Records from a data source
* * * *

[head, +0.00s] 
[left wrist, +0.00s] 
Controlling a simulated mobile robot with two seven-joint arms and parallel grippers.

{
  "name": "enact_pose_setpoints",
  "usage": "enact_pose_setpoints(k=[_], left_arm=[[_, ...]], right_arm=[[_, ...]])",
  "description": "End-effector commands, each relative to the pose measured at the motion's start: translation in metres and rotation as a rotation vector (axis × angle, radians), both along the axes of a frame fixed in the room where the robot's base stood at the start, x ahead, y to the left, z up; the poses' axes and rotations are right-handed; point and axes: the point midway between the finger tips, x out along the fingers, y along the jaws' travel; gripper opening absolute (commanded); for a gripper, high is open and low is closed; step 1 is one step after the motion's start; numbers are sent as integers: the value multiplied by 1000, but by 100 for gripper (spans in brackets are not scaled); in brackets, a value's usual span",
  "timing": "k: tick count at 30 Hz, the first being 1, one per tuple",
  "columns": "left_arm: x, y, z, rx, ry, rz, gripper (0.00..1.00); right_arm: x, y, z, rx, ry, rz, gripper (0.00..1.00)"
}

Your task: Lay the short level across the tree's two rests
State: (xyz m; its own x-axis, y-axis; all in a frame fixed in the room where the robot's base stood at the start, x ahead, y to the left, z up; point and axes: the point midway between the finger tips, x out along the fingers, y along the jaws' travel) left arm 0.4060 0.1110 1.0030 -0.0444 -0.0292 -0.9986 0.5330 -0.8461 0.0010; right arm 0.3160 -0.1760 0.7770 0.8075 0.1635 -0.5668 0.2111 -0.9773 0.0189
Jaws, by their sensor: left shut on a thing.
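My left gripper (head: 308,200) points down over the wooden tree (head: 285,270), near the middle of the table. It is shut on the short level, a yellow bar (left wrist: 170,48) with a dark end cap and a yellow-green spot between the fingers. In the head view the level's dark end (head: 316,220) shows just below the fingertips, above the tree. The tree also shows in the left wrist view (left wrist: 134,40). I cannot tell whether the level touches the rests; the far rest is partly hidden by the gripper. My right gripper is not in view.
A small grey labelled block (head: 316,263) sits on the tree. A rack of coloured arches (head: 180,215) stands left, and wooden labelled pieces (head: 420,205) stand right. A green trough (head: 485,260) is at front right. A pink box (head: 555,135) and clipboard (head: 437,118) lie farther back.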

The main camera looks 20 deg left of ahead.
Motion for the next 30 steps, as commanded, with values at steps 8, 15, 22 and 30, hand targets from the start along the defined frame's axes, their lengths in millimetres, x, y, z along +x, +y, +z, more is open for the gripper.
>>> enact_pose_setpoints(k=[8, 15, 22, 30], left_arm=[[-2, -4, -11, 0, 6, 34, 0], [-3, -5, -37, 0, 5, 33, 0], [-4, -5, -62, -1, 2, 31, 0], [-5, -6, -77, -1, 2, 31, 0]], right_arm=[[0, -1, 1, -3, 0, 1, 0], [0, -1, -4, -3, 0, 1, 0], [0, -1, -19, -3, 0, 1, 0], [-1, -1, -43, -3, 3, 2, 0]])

* * * *

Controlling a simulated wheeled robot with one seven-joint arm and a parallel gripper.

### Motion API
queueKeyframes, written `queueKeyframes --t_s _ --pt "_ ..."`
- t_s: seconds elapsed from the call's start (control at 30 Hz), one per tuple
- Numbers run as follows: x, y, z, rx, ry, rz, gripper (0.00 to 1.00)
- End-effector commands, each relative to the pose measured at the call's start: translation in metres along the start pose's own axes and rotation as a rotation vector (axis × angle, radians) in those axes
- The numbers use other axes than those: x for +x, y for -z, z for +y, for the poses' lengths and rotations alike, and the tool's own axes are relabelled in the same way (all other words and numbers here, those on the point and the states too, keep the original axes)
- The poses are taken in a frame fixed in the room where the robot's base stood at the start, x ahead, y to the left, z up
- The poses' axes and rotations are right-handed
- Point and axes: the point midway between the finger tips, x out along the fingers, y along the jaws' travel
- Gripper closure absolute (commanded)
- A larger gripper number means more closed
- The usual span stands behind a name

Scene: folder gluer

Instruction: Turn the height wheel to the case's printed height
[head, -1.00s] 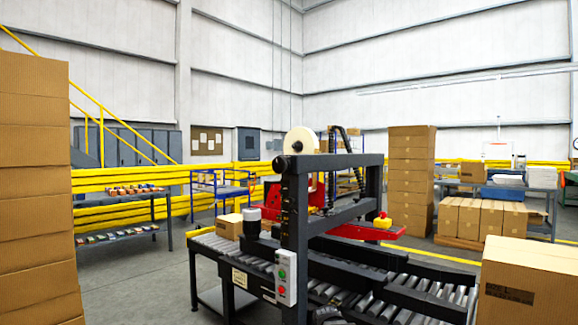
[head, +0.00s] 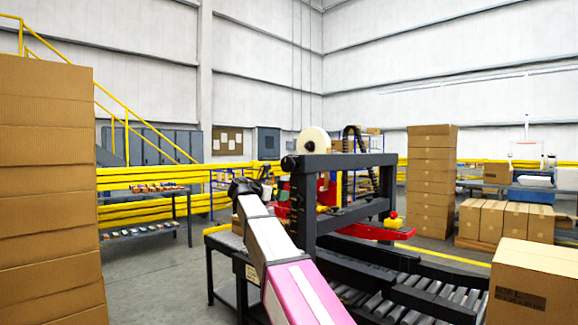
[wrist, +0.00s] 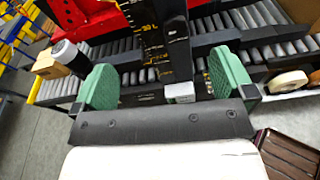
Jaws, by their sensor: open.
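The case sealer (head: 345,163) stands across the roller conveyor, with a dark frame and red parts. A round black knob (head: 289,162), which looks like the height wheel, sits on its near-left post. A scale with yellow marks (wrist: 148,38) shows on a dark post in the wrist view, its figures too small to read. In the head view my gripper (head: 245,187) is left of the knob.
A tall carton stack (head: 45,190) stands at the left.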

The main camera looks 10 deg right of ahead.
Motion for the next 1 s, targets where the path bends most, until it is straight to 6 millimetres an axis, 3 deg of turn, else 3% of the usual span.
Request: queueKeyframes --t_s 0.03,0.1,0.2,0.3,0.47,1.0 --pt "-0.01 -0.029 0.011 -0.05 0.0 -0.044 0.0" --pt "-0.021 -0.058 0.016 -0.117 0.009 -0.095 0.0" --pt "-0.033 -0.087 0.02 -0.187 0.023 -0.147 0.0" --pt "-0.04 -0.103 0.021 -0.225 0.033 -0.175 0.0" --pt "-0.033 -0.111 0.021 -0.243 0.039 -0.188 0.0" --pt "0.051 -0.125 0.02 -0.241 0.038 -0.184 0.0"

* * * *

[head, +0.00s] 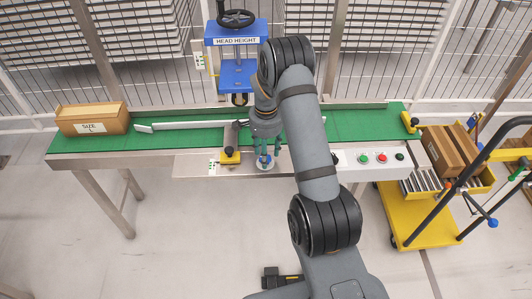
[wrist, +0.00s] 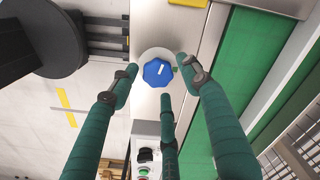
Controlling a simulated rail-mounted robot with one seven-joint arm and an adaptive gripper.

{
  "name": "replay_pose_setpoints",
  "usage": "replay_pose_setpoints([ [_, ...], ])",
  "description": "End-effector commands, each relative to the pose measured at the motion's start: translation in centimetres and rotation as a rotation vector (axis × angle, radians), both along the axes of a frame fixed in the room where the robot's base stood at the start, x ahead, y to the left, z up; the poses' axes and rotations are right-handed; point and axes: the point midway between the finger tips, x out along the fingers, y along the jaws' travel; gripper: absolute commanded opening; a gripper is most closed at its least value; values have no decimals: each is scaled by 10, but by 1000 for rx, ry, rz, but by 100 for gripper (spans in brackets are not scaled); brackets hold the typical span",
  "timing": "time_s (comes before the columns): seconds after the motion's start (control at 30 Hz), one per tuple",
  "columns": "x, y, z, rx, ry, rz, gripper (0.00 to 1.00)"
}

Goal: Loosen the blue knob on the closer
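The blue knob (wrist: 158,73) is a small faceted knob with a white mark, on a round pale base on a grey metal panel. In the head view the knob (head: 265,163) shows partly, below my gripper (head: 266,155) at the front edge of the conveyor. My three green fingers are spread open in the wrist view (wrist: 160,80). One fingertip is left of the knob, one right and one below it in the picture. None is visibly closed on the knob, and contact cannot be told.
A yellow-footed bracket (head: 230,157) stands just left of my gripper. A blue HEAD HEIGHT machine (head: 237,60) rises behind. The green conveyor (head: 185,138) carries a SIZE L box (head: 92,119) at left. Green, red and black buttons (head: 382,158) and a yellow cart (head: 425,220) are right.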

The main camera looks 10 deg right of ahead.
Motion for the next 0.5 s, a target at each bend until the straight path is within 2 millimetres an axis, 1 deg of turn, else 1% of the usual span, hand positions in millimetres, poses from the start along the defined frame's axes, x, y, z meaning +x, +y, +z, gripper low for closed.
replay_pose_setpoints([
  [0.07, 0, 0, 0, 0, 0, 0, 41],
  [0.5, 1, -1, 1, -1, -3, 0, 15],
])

* * * *

Prompt ::
Within the entries above, work out how many lines contain the word "travel". The number alone is the answer.

Solution to the exercise ::
4